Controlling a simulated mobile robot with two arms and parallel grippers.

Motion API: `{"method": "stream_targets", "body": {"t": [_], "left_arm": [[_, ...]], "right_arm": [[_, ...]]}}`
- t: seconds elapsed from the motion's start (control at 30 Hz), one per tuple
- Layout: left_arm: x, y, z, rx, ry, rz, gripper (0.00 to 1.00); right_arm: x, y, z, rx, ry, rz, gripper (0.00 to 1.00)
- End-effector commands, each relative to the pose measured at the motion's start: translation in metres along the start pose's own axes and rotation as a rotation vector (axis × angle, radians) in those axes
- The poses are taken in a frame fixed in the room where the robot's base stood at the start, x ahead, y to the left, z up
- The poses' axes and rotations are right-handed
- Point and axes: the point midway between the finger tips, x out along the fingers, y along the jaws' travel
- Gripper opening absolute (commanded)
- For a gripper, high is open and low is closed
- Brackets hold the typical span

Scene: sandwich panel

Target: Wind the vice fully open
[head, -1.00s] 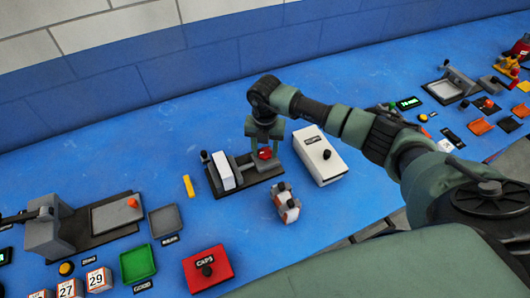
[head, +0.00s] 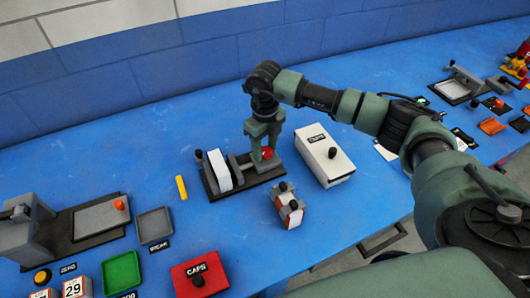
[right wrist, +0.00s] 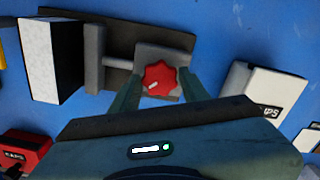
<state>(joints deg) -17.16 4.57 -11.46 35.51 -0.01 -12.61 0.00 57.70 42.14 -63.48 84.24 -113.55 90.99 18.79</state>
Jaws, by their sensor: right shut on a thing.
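The vice has a dark base plate (head: 262,178) and a red star-shaped knob (right wrist: 158,77), which shows only partly in the head view (head: 267,153). A grey jaw (right wrist: 95,60) stands on the plate, joined by a rod to the grey block under the knob. A white block (head: 219,171) stands at the left end of the vice, close to the jaw; I cannot tell if they touch. My right gripper (right wrist: 158,88) points down from above and is shut on the red knob, a finger on each side. My left gripper is not in view.
A white box with a black knob (head: 325,158) lies right of the vice. A small grey, white and red item (head: 288,208) sits in front. A yellow bar (head: 181,187) lies left. A red CAPS box (head: 199,276) and green tray (head: 121,272) are nearer me.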

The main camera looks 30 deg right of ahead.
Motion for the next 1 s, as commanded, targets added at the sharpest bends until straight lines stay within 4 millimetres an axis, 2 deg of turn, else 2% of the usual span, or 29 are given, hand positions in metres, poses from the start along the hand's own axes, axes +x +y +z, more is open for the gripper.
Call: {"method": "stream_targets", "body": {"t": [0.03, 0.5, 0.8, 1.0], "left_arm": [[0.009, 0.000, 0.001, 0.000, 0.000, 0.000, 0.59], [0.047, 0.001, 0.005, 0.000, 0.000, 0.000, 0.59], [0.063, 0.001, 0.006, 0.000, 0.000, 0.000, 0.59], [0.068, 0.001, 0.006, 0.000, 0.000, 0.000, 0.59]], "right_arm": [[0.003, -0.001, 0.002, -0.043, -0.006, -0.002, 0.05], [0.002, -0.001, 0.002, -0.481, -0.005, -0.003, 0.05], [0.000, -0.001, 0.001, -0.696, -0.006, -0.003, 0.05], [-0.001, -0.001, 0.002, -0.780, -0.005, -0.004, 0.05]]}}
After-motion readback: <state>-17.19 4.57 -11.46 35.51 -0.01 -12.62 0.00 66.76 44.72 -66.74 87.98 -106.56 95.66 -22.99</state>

SHORT EXERCISE -> Copy the lines from the start of the data verbatim, stopping after the line containing "- End-effector commands, each".

EXERCISE ANSWER ->
Controlling a simulated mobile robot with two arms and parallel grippers.

Motion API: `{"method": "stream_targets", "body": {"t": [_], "left_arm": [[_, ...]], "right_arm": [[_, ...]]}}`
- t: seconds elapsed from the motion's start (control at 30 Hz), one per tuple
- Layout: left_arm: x, y, z, rx, ry, rz, gripper (0.00 to 1.00); right_arm: x, y, z, rx, ry, rz, gripper (0.00 to 1.00)
- End-effector commands, each relative to the pose measured at the motion's start: translation in metres along the start pose's own axes and rotation as a rotation vector (axis × angle, radians) in those axes

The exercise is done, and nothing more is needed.